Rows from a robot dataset
#####

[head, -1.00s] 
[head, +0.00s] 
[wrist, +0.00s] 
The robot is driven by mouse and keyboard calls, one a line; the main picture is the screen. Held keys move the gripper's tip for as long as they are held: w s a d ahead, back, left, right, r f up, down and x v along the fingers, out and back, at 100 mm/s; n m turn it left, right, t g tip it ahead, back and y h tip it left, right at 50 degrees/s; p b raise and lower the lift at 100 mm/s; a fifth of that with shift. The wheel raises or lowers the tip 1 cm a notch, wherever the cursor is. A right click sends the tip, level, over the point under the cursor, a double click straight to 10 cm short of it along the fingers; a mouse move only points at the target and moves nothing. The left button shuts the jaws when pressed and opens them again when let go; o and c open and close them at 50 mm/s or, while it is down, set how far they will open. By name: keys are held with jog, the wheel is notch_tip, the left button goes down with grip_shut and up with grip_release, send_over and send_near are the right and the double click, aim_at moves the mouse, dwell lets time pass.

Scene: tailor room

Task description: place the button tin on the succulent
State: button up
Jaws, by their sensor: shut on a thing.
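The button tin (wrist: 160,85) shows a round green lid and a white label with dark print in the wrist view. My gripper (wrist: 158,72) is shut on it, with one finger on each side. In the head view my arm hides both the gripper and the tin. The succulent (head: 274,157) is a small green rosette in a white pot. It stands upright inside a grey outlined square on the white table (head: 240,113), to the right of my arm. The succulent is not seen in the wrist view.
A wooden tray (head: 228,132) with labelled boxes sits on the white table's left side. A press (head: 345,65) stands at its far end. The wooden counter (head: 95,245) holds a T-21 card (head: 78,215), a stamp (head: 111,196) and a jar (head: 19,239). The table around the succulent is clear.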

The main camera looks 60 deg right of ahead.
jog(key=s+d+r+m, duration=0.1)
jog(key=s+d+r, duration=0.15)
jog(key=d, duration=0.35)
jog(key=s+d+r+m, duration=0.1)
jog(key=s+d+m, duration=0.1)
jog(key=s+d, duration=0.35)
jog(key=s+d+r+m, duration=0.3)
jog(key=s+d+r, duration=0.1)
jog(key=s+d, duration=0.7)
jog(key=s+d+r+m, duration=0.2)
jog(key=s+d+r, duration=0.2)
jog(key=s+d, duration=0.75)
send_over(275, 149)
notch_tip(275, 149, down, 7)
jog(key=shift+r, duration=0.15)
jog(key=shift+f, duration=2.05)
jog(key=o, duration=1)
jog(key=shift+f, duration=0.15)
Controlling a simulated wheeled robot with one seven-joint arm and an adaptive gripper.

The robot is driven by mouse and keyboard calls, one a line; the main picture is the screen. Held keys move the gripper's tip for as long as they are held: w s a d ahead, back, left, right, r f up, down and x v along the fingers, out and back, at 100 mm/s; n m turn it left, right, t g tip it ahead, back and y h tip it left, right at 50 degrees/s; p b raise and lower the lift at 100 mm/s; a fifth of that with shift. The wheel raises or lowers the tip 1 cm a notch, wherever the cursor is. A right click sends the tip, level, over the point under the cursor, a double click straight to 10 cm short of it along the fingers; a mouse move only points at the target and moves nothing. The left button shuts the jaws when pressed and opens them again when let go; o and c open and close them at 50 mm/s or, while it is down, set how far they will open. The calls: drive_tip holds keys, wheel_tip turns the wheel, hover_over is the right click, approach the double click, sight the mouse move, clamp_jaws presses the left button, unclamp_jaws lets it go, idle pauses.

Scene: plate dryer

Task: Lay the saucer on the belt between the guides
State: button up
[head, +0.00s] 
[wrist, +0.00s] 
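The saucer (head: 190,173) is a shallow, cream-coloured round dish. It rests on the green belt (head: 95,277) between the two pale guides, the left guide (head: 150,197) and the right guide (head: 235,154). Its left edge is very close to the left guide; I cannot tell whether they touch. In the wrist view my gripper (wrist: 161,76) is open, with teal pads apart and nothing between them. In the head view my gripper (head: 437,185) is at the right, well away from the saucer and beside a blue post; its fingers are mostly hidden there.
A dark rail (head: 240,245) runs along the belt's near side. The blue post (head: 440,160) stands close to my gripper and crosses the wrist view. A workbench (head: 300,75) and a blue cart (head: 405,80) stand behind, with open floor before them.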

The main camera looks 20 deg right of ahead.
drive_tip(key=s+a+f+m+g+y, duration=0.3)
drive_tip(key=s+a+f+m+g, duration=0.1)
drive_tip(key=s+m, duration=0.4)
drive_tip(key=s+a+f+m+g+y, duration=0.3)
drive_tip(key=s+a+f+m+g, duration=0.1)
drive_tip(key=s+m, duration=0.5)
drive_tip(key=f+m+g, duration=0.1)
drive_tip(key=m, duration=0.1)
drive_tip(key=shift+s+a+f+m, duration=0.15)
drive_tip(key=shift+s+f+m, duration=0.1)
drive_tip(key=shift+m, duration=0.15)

#####

#### To be done:
Using the records above, copy every line that has the word "Scene" in it.

#### Solution to the exercise:
Scene: tailor room
Scene: plate dryer

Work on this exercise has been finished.